In this case with the mouse versus controller, the mouse forms a natural extension of much of the hand, allowing a great deal of 2D plane control and some moderate finger activity to be extended through into the virtuality, and crucially maps some of the way the hand would naturally interact - the index finger, for example, holding a key role just as it would in reality, and the hand that would be holding a weapon swinging and moving to aim just as it would in real life.

The controller, on the other hand, expects the user to learn to transmit movement information into the virtuality using their thumbs, an odd way to to do things, with no mirror in reality. It's a testament to the adaptability of our species (or should that be genus or order?) that we can become so expert at this, but clearly an interface choice that is at odds with the more natural movement of a mouse.

Obviously I've simplified things a little, the mouse for example is severely constrained by it's 2D plane, and the controller also offers index fingers extra capacity to play a role more akin to that in reality. But nonetheless the two basis interface methods differ significantly in the interface bandwidth that they provide to their users. The mouse in particular allows a far greater amount of both quality and quantity of natural human perceptual capacity to flow back and forth between man and machine, and hence is inherently a better interface.

I hope I've shown how considering the interface bandwidth specifically when trying to understand how man-machine combinations are working, is a useful way of highlighting critical components of the interaction that otherwise might be missed. The concept of interface bandwidth is an important part of my PhD research into the use of technology within education, as it allows me to highlight and consequently isolate effects of the man-machine interface from possible pedagogical effects, something which I think is crucial in order to be able to understand the true value of ICTs to education.

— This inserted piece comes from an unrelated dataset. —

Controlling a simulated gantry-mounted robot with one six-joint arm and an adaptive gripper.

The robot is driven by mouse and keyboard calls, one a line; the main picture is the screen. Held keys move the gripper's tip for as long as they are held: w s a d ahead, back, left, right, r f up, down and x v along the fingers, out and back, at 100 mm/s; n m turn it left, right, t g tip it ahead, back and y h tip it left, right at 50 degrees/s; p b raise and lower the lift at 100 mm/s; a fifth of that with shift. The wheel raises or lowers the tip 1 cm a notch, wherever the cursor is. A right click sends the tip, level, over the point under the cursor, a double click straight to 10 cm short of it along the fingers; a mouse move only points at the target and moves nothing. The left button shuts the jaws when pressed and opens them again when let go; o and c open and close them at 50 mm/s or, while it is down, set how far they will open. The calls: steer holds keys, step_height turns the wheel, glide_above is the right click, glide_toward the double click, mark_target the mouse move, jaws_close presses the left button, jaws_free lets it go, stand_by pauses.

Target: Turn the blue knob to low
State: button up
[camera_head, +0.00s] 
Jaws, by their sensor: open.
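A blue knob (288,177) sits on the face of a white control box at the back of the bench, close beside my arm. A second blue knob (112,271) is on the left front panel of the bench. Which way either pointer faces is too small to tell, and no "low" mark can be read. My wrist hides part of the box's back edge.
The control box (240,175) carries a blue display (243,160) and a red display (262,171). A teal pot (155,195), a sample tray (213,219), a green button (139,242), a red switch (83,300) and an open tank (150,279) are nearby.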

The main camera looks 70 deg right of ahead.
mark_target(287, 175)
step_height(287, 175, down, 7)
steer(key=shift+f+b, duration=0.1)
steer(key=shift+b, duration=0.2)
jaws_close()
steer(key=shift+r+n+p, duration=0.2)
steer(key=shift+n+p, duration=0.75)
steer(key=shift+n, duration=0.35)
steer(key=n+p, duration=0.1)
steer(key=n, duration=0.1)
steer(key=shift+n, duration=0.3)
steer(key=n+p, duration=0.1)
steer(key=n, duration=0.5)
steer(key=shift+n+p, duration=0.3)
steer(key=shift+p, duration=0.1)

P.S I started this post on my Chromebook, as I was inspired by events in my living room and needed to write quickly to get the basic form of the post written whilst it was fresh in my mind. The Chromebook is an ideal companion in this, as it works instantly, you simply open it and it is ready for you to start typing. I find the Chromebook more and more to be my computer of choice at home, and I think this highlights the fallacy that performance is the key to a device, or even how many apps you can install on it. Availability is more key in my experience, I want it to be there for me exactly when I need it.